The Japanese start-up ispace attempted to become the first private company to successfully soft-land a commercial spacecraft on the Moon today (Tuesday, April 25). However, it now appears that the landing attempt — like several other such attempts in recent years — has failed.
The company’s car-sized lander, called M1, first set forth for the Moon late last year, launching aboard a SpaceX Falcon 9 rocket from Cape Canaveral in Florida on Dec. 11. After a multi-month trip to lunar orbit, the spacecraft today fired its main thrusters to carry out a pre-programmed series of commands aimed at gently lowering the lander to the lunar surface.
But when the craft got within just a few dozen meters of the Moon’s surface, ispace lost contact with the lander. Attempts to reestablish contact have so far failed, suggesting ispace’s M1 lander did not touch down softly and safely as intended, but instead likely crashed into the Moon’s surface.
“We have to assume that we did not complete the landing on the lunar surface,” said ispace founder Takeshi Hakamada during the company’s webcast. “We will keep going, never quit in our quest.”
Ispace currently plans to attempt at least two more lunar landings over the next few years, applying lessons learned during today’s landing attempt to increase their odds of success.
A potentially lucrative moonshot
The Tokyo-based company ispace was first founded in 2010 to compete in Google’s Lunar X Prize competition, which offered $20 million to the first private spacecraft to successfully land on the Moon.

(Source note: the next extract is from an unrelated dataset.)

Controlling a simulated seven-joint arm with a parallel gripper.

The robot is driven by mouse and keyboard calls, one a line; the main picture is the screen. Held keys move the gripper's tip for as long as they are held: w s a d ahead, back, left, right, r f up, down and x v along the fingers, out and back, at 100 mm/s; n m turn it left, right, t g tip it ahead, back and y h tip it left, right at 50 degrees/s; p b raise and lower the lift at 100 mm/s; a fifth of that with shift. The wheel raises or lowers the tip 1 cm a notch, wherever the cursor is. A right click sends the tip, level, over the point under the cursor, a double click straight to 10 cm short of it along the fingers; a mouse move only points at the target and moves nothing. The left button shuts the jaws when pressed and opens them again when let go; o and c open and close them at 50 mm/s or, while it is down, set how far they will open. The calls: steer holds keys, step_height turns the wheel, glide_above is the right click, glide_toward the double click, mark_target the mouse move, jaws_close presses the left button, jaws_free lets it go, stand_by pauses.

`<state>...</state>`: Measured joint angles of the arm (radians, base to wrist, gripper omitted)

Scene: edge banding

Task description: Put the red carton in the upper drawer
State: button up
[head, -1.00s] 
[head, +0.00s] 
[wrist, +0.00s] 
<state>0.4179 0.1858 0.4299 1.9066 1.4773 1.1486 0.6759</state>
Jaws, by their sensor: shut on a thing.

The Lunar X Prize expired before any company was able to cash in on the prize, but over the past decade, ispace has been working hard to develop the technology needed to make commercial operations on the Moon a reality.
The overarching goal of ispace’s so-called Hakuto-R mission — Hakuto means “white rabbit,” a reference to Japanese folklore that says a white rabbit lives on the Moon — was to set the stage for future commercial operations on the Moon. According to ispace, these money-making operations include “providing high-frequency, low-cost transportation services to the Moon,” as well as harvesting and selling lunar resources to commercial companies and national space agencies alike.
The Hakuto-R mission was expected to last about 10 days after reaching the lunar surface. And during that time, ispace’s M1 lander planned to release a rover built by the United Arab Emirates named Rashid, as well as a two-wheeled, transformable lunar robot built by the Japanese space agency JAXA.
Additional payloads that would have been tested include a prototype solid-state battery built by NGK Spark Plug Company, 360-degree cameras from Canadensys Aerospace, an artificial intelligence based flight computer from Mission Control Space Services, and a crater-based autonomous navigation system from NGC Aerospace.
Not the first, not the last
In 2019, another privately funded lunar lander, the Israeli Beresheet spacecraft, attempted to touch down on the Moon. However, a failure of the craft’s main engine during the landing sequence resulted in Beresheet instead slamming into the lunar surface, destroying the craft. That same year, the Indian Space Research Organization (ISRO) also lost a lunar lander, Virkam, that was attempting to make a soft landing but instead crashed into the Moon’s south polar region.
Ispace may not have secured the title of the first private company to land on the Moon today. However, two U.S.-based companies — Astrobotic and Intuitive Machines — are both aiming to land on the lunar surface sometime later this summer.
Astrobotic says its lander is ready now, but the company is currently waiting on the United Launch Alliance to finish development of the Vulcan rocket that will send the lander to the Moon. Meanwhile, Intuitive Machines is still working to complete its lander, but the company has already booked a flight on one of SpaceX’s reliable Falcon 9 rockets.
Both of these companies are sponsored in part by NASA’s Commercial Lunar Payload Services (CLPS) program, which aims to spur the development of technology needed to carry out science, exploration, and commercial development of the Moon.